Description: Retrieves a page from the buffer pool, loading it from disk if necessary, and locks it for either shared (read) or exclusive (write) access. This mechanism ensures controlled, concurrent access to pages in a multi-threaded environment.

Parameters:

  1. page_id: The unique identifier of the page to be accessed.

  2. exclusive: Determines the lock mode:

    true: Locks the page exclusively for write operations.

    false: Locks the page in shared mode for read operations.

Returns: A PageGuard object that wraps the BufferFrame. The guard automatically unfixes the page when it goes out of scope.

Steps to follow:

  1. Check if Page is in Memory:
    • If the page is already in the buffer pool, update its access info in the policy.

    • Lock the page (shared or exclusive) and increment the use counter.

    • Return a PageGuard wrapping the frame.

  2. Page Not Found in Memory:
    • If the page is not in memory, find a free slot in the buffer pool.

    • If the buffer is full, get an eviction candidate from the policy.

    • Ensure that the eviction process is thread-safe.

  3. Load Page from Disk:
    • Load the page from disk using StorageManager.

    • Add the new page to the policy.

    • Initialize frame metadata (e.g., page ID, lock, use count).

  4. Lock the Page:
    • Lock the page based on the requested access type (shared or exclusive).

    • If the page is locked in shared mode, multiple threads may access it concurrently. If locked exclusively, only one thread may access it.

    • Increment the use counter for the page.

  5. Write Back Dirty Pages:
    • If evicting a dirty page (i.e., a modified page), write it back to disk before removing it from memory.

    • Remove the page from the policy.

unfix_page(page, is_dirty) (Private Method)#

Description: This method is called automatically by the PageGuard destructor when a page guard goes out of scope. You typically won’t call this method directly. It releases a previously fixed page from the buffer pool, updating its status based on whether it was modified.

Parameters:

  1. page: The page to be unfixed.

  2. is_dirty: Indicates whether the page was modified during its fixed period:

    true: The page was modified and should be marked as dirty

    false: The page remains unmodified.

Steps to follow:

  1. Mark Page as Dirty:
    • If is_dirty is true, mark the frame as dirty so it will be written to disk before eviction.

  2. Decrement Use Counter:
    • Atomically decrement the use counter for the page. If the counter reaches zero, the page can potentially be evicted.

  3. Unlock the Page:
    • Release the lock on the frame via FrameLockTable (shared or exclusive, based on how it was originally locked).

PageGuard#

The PageGuard class follows the RAII (Resource Acquisition Is Initialization) pattern. When you call fix_page(), you receive a PageGuard object. You are required to implement the PageGuard constructor, destructor, move constructor, and move assignment operator.

{
    auto guard = buffer_manager.fix_page(page_id, false);
    // Access page data
    uint64_t* data = reinterpret_cast<uint64_t*>(guard->page_data.get());
    // if data is modified, mark the guard as dirty
    guard.setDirty();
}  // guard goes out of scope here -> page is unfixed

Key properties to implement for PageGuard:

  • Constructor: Must initialize the guard with a BufferManager instance and the target BufferFrame.

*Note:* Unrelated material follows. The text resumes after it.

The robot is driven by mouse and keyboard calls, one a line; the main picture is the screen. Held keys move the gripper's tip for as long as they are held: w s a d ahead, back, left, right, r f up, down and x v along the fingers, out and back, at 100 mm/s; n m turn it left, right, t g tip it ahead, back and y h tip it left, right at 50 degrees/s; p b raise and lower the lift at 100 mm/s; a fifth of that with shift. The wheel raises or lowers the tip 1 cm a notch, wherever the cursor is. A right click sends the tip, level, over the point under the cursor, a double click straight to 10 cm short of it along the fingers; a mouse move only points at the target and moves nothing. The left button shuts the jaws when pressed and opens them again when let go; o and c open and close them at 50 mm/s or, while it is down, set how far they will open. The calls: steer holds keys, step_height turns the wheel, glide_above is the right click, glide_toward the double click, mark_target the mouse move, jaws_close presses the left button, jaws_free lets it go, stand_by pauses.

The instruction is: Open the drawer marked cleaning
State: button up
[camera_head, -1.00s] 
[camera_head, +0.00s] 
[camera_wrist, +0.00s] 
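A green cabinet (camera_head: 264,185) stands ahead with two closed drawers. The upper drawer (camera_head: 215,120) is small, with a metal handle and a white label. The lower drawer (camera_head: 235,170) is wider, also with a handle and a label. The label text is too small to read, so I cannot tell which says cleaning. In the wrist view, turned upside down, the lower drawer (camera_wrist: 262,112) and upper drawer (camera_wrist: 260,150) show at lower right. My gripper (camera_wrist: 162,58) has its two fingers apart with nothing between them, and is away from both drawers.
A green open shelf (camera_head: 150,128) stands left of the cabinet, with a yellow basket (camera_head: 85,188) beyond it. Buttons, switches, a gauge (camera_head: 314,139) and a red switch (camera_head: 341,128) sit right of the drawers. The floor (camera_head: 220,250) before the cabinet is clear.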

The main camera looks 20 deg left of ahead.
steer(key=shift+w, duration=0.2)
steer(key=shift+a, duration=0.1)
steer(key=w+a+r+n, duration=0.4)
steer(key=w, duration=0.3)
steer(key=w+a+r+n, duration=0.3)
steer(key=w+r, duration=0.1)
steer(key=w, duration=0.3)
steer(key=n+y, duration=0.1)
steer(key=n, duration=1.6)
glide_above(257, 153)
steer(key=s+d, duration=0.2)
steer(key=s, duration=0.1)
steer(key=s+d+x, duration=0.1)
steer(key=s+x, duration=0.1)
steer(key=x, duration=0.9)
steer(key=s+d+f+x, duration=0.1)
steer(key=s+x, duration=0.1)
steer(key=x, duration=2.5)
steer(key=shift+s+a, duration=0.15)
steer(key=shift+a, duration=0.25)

  • Automatic unfixing via Destructor: No need to manually call unfix_page(). The PageGuard’s destructor must automatically call BufferManager::unfix_page(…) to ensure the frame’s use counter is decremented and locks are released properly.

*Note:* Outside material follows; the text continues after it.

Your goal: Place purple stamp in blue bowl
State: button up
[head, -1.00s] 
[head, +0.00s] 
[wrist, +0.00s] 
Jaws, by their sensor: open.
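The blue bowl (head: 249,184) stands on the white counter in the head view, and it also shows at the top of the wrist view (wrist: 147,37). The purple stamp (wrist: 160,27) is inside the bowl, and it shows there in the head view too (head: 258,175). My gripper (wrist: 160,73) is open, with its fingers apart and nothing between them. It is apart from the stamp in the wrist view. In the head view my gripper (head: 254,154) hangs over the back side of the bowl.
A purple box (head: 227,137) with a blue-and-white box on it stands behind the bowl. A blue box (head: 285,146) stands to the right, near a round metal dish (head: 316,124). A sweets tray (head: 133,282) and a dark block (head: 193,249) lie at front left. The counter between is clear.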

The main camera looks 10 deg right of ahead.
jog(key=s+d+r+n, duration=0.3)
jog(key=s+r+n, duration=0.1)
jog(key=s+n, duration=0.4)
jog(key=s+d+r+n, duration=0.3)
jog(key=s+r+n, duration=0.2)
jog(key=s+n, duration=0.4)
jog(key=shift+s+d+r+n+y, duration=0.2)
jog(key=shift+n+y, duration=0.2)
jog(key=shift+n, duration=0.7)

  • Move semantics: Guards can be moved but not copied, ensuring single ownership. You must implement the move constructor and move assignment operator to cleanly transfer ownership of the underlying page pointer without triggering an accidental unfix_page on the old moved-from object.

  • Exception safety: Even if an exception is thrown, the page will be properly unfixed.

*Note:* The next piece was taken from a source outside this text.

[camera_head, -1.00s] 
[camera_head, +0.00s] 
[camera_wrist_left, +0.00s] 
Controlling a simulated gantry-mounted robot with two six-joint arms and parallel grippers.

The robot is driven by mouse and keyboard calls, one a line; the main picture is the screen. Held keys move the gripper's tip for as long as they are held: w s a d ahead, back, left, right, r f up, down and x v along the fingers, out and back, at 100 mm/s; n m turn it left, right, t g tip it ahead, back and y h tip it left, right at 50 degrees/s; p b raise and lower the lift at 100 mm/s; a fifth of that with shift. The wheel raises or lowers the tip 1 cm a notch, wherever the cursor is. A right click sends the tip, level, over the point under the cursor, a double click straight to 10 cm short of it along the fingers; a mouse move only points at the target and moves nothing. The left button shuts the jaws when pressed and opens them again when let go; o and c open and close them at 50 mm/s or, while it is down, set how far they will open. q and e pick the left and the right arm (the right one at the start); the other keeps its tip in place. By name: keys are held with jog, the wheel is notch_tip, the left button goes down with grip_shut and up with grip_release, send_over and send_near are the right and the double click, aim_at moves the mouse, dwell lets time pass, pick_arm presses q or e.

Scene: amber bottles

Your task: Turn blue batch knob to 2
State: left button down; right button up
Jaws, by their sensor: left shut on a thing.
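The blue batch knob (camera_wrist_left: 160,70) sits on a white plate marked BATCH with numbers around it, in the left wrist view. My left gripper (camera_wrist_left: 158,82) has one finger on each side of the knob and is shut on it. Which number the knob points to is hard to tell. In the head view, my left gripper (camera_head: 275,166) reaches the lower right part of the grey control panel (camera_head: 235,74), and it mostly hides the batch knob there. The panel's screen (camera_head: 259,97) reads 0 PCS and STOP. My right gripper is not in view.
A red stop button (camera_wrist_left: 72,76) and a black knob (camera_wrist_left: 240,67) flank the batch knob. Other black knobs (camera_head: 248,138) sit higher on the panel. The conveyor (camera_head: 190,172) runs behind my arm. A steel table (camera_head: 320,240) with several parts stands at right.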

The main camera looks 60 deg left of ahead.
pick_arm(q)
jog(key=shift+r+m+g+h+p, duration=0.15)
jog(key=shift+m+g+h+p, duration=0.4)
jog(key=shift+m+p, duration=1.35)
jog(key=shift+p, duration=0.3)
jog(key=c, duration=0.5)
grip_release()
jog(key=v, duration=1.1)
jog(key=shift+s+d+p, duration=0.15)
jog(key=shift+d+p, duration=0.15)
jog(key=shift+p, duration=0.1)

  • Explicit dirty marking: Call guard.setDirty() when you modify the page.

Implementation Clarifications#

  • FrameID: It can be treated as an identifier or index for a BufferFrame.

  • FrameLockTable: The FrameLockTable is responsible for providing fine-grained synchronization at the frame level. Instead of using a single giant lock for the entire buffer pool (which would destroy concurrency), you must use FrameLockTable::lock_shared(FrameID), lock_exclusive(FrameID), and corresponding unlock methods to protect individual BufferFrame`s while they are pinned in memory. For instance, when `fix_page retrieves a frame, it should acquire the appropriate lock using FrameLockTable before returning the PageGuard. When unfix_page is called, the lock should be released.

  • Use StorageManager methods to load or flush pages when necessary.

  • Policy class: The provided TwoQPolicy class needs to be completed. It manages the FIFO and LRU queues and determines eviction candidates.

  • Buffer eviction policy:

    1. Evict from FIFO queue first.

    2. If no evictable pages in FIFO, then evict from LRU queue.

    3. If neither queue has evictable pages (all pages are pinned), you must throw a buffer_full_error.

  • 2Q policy Implementation:

    • First access of a page: Page enters FIFO queue.

    • Second access while in FIFO: Page is promoted to LRU queue.

    • Subsequent accesses in LRU: Page is moved to the end of the LRU vector, which represents the most recently used position.

    • The total number of pages across both queues must be less than or equal to MAX_PAGES_IN_MEMORY.

Implementation Guidelines#

  • Ensure thread-safety by properly managing locks and atomic operations. You need read locks for reads and write locks for modifications to avoid concurrency issues.

  • It is fine to use a coarse lock to synchronize access to class-level variables, but you must use FrameLockTable to ensure fine-grained read/write synchronization for pinned frames.

  • Don’t miss to consistently update any auxiliary data structures you create.

General Guidelines#

  • We encourage you to complete the single-threaded implementation before moving to multi-threaded test cases.

  • Your implementation should pass all tests. Tests with Multithread in their names have a timeout to prevent deadlocks from blocking the testing process.

  • Passing earlier tests doesn’t guarantee correctness. Later cases might expose deeper flaws in eviction and synchronization logic.

  • Note: Gradescope will run a few hidden tests in addition to the provided tests. Ensure your implementation is robust and handles all cases correctly.

Building the Code#

We have provided a Makefile to simplify the build process. You can build the code with the following command:

make clean && make

Make sure that your project compiles without any warnings, as we treat warnings as errors. The compilation will produce an executable in the build/ directory.

Testing the Code#

To run a particular test case, use:

./build/lab2.out <test_number>

For example, ./build/lab2.out 2 runs the second test case. If no test number is provided, all test cases will be executed one by one.